===== Given information
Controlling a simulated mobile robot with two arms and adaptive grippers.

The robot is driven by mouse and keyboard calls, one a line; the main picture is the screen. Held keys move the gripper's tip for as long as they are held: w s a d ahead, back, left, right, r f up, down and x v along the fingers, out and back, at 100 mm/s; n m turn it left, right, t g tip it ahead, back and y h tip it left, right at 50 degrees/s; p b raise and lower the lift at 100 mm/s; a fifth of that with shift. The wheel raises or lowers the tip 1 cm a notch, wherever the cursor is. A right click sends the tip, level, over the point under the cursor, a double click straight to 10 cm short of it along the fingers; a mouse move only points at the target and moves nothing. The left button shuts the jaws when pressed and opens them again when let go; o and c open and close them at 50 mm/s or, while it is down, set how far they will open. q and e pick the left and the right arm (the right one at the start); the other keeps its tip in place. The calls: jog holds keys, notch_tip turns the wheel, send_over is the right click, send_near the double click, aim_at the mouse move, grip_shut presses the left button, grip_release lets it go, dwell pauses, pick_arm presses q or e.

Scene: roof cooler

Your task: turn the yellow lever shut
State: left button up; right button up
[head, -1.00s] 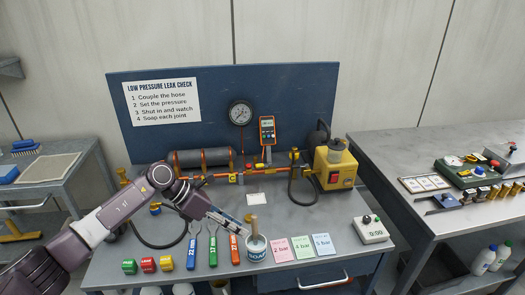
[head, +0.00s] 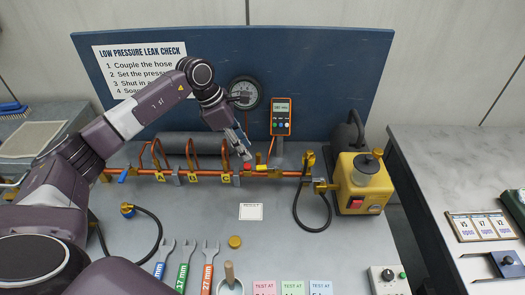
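My left gripper (head: 246,153) points down just above and left of the yellow lever, close to the red part. I cannot tell whether it touches either one. Its fingers look close together, but the gap between them is not clear. My right gripper is not in view.
A round gauge (head: 244,93) and an orange meter (head: 281,117) stand behind the pipe. A yellow pump (head: 364,185) with a black hose (head: 298,212) is at the right. Wrenches (head: 185,268) and a brush pot (head: 230,286) stand in front. The bench around the white card (head: 251,211) is mostly clear.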

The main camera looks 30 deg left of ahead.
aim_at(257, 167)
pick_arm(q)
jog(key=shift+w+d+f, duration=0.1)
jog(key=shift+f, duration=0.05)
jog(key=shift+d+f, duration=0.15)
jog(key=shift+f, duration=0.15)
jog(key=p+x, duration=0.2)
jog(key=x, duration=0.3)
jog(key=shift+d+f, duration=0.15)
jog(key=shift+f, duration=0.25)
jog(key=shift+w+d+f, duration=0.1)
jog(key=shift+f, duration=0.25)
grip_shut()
==========
_Exercise aim_.
Starting at the line that contains "[head, -1.00s]", extract each line through the last line of the material exactly as written, and include no pictures.

_Solution for this task_.
[head, -1.00s] 
[head, +0.00s] 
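My left gripper (head: 246,153) points down just above and left of the yellow lever, close to the red part. I cannot tell whether it touches either one. Its fingers look close together, but the gap between them is not clear. My right gripper is not in view.
A round gauge (head: 244,93) and an orange meter (head: 281,117) stand behind the pipe. A yellow pump (head: 364,185) with a black hose (head: 298,212) is at the right. Wrenches (head: 185,268) and a brush pot (head: 230,286) stand in front. The bench around the white card (head: 251,211) is mostly clear.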

The main camera looks 30 deg left of ahead.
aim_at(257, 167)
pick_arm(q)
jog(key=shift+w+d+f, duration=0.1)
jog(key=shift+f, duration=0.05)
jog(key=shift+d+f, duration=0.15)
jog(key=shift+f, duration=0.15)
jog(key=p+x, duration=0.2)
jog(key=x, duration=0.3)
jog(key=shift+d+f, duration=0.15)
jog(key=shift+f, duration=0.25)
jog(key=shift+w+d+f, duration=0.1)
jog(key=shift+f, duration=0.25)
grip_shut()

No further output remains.